Now, dear friends, you can make this a test by which to try yourselves. What is your life, man? What fruits do you bring forth? If you bring forth thorns, surely you are brambles. If you bear the grapes of Gomorrah, surely you belong to Sodom’s valley. “Do men gather grapes of thorns, or figs of thistles.” If the stream be foul, what must the fountain be? If the outside of thy cup and platter be filthy, what must the inside be? If that which men see of thee be foul, how foul must thou be where only God can see thee! We are none of us better than we seem, but we are all of us far worse than we think. May God rend away every veil which hides us from ourselves, that we may see ourselves even as we are in his sight!
So you see that, God’s firstborn are “a chosen generation, a royal priesthood, a holy nation,” “a peculiar people, zealous of good works,” who seek to adorn the doctrine of God their Savior in all things.
But the term “firstborn” has a second meaning in Scripture. The firstborn, under the old Mosaic economy, were chosen by God for himself. When he smote the firstborn of Egypt, he set apart for himself all the firstborn of Israel. He might have selected the youngest of the family, or the second, if he had chosen to do so, for God doeth as he wills, and “he giveth not account of any of his matters.” You may ask him why he; does this or that, but he deigns not to answer your inquisitive or impertinent enquiries. He is not disturbed by your questions. He never gives the reasons why he chooses any man unto salvation. That he does choose them, is clear enough from Scripture, so clear that even such an unbeliever as Bolingbroke said to Mr. Whitefield, one day, “Let it be taken for granted that the Bible is true, then no other doctrine but Calvinism can be true, for the Bible teaches it from beginning to end.” Certainly, if men’s minds were not wilfully perverted, they must read this truth in such words as these, “I will have mercy on whom I will have mercy, and I will have compassion on whom I will have compassion. So then it is not of him that willeth, nor of him, that runneth, but of God that sheweth mercy.” And what with the Scripture when the sinner begins to cavil at this truth?
Nay, but, O man, who art thou that repliest against God? Shall the thing formed say to him that formed it, Why hast thou made me thus? Hath not the potter power over the clay, of the same lump to make one vessel unto honor, and another unto dishonor?” It is a fact that God hath ordained unto eternal life, a multitude that no man can number; and just as the firstborn among the Jews were typically elect, so the saints become saints as the result of the divine decree passed long before, the earth was created. When as yet this world and the sun and moon and stars slept in the mind of God, like unborn forests in an acorn cup, even then had the Almighty written the names of all his chosen in the Lamb’s book of life, and fixed the place, the date, the very moment when they should be born, and when they should be born a second time, should come to Christ, and so should find salvation and everlasting life. This doctrine is far from palatable to men, but, inasmuch as it glorifies God, and makes man to be but as a grasshopper before the Eternal we delight in it, and humbly bow before the Sovereign Disposer of all events, and say, “It is the Lord; let him do what seemeth him good.”
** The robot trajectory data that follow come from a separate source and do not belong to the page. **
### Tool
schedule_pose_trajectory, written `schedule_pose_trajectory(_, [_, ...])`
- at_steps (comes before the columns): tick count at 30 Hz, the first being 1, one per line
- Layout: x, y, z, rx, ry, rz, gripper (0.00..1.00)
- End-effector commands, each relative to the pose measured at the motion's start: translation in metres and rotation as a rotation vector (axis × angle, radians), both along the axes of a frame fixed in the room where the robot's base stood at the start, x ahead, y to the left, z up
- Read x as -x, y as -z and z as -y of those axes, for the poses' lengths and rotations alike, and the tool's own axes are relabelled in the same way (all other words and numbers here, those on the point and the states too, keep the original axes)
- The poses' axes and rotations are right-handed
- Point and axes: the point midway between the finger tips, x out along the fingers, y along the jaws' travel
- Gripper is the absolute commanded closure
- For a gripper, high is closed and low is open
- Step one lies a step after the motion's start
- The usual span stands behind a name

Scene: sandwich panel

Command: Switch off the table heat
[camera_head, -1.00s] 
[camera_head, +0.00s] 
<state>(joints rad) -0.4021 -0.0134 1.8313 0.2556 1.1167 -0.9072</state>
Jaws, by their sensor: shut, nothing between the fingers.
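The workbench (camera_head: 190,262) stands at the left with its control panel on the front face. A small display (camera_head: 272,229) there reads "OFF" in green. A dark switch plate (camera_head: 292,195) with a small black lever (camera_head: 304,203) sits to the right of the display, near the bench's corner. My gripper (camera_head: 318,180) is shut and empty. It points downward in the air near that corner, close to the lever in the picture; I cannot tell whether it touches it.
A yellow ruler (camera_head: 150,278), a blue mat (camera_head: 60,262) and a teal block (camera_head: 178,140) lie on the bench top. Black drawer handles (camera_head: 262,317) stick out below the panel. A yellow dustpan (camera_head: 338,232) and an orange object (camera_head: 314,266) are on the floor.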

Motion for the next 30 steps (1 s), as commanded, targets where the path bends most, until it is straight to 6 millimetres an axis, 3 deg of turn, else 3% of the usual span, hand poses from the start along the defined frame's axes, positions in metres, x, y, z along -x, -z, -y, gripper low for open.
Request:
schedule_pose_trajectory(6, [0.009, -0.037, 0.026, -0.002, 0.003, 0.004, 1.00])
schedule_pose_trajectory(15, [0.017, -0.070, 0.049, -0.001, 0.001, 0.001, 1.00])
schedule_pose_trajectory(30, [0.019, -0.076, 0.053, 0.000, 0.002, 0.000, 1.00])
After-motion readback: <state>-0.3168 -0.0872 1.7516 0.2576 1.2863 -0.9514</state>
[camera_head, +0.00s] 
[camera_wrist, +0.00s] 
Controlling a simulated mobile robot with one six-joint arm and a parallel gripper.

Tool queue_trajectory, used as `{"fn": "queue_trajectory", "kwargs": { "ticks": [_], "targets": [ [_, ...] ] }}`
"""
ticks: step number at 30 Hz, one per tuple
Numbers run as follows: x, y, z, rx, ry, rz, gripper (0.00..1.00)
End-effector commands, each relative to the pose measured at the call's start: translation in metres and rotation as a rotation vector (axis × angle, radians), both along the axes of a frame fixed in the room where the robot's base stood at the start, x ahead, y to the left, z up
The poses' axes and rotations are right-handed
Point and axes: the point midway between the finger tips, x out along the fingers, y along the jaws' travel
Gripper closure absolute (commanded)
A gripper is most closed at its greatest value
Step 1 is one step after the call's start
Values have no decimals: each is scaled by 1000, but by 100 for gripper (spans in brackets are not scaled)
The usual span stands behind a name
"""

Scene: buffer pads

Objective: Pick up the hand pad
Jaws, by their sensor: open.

Then, thirdly, the firstborn were inheritors of great privileges, — of which we cannot just now speak particularly, but will do so further on; and they became so entirely by birth. The rights of the firstborn lay only in his primogeniture; — not in his stature, not in his comeliness or beauty, not in his mental capacity, not even in his moral virtues. If he was as lame as Mephibosheth, yet, if he was the firstborn, he could not be disinherited; or if, instead of having the towering stature of a Saul, he was as diminutive as Zacchaeus, yet, if he was the firstborn, neither his parents nor all the courts of law could reverse the rights of primogeniture. So, beloved, all those who are believers in Christ, who are known to men by their excellence of character while God knows them by having chosen them by his grace, are in time brought to realize their privileges through the new birth which is wrought in them by the Holy Spirit. If we are born only once, we must die twice, but if we are born twice, we die but once, and after that one death which is not really death, we cuter into life eternal. Regeneration makes us actually the children of God, just as adoption makes us virtually the children of God. By regeneration, we become really and truly heirs of God, and joint heirs with Christ, and our right to heaven, to all the blessings of the covenant of grace, and to the promises of God, arises from this new and heavenly birth. Heaven is the inheritance of the children of God, not a possession purchased by their money, or won by any deeds that they have done. This heritage is the birthright of all who have been born again, born from above, so the question for every one of us to ask is, “have I experienced this new birth?” “Except a man be born again, he cannot see the kingdom of God.” “That which is born of the flesh is flesh,” and only flesh; “and that which is born of the Spirit is Spirit;” and as heaven and all the other blessings of the covenant are spiritual, we cannot possess them until we ourselves are “born of the Spirit.”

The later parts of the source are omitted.